Ten Ways I Watch Daytime TV
Are You Watching?
Instead of doing my work, I sit on the sofa and watch daytime TV. A friend recently suggested that I watch daytime TV. Using the analogy of having to go into the fields each day and work, he pointed out that I’m calling in sick. The hard work necessary for the harvest, necessary to sustenance, necessary to kindling and keeping the fire of life burning is pushed aside. Rather than going into those (metaphorical) fields and doing the work that beckons me, instead of following my creative nudges and my call to write, I am watching daytime TV. I scoffed, and in my usual posture of “I’m so much better than daytime TV,” noted that I don’t watch it. I have much more important things to do than pass my time on the sofa swilling drama, celebrity news, gossip, and soap operas. Not me.
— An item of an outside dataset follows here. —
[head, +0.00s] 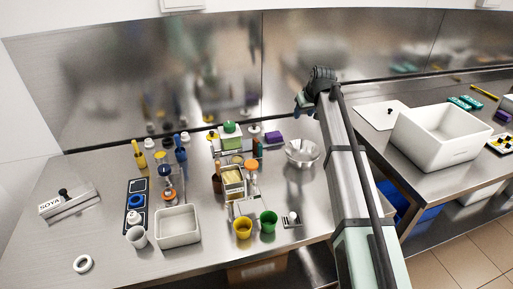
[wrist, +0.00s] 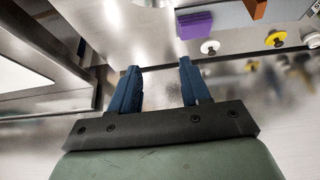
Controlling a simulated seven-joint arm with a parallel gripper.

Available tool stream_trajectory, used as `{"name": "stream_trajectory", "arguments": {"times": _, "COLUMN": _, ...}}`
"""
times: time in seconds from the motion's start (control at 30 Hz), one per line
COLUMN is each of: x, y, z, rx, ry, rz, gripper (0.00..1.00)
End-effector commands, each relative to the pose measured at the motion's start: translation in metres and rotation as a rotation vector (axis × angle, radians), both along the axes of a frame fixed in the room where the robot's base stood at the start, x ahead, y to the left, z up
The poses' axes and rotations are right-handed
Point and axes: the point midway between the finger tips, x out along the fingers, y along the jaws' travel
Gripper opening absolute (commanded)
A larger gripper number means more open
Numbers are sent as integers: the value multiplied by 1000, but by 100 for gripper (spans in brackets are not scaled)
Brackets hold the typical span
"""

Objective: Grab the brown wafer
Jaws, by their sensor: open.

My harvest, however, has been rather meager lately. I feel the concern of a looming winter with little to feed me, to sustain me. I was brought up short when I realized that I do watch because daytime TV comes in many forms. It’s whatever takes us away from the fields where we can sow and then gather what nourishes us:
Daytime TV is family drama.
Daytime TV is the Internet, e-mail, Facebook, news, weather, Google.
Daytime TV is junk food.
Daytime TV is one more cup of coffee, or tea, or even water.
Daytime TV is text messages.
Daytime TV is reading in bed in the morning—on a workday.
Daytime TV is going to bed at 9:00, not because I’m sleepy, but to escape into the book I was reading that morning.
Daytime TV is thrift shops, yard sales, flea markets, consignment shops, the mall, the outlets, discount stores, department stores . . .
Daytime TV is gossip.
Daytime TV is judgment.
Instead of writing, rather than going into the metaphorical work fields each day, I watch far too much daytime TV. In the fields, there is no family drama. There is no computer. There are no text messages.
In the fields, a person cannot watch TV. In the fields, the sun will shine a finite number of hours. In the fields, different crops have a finite time for growing.
My time is finite. My art is finite. As is yours.
It is time to step away from daytime TV and head into the fields.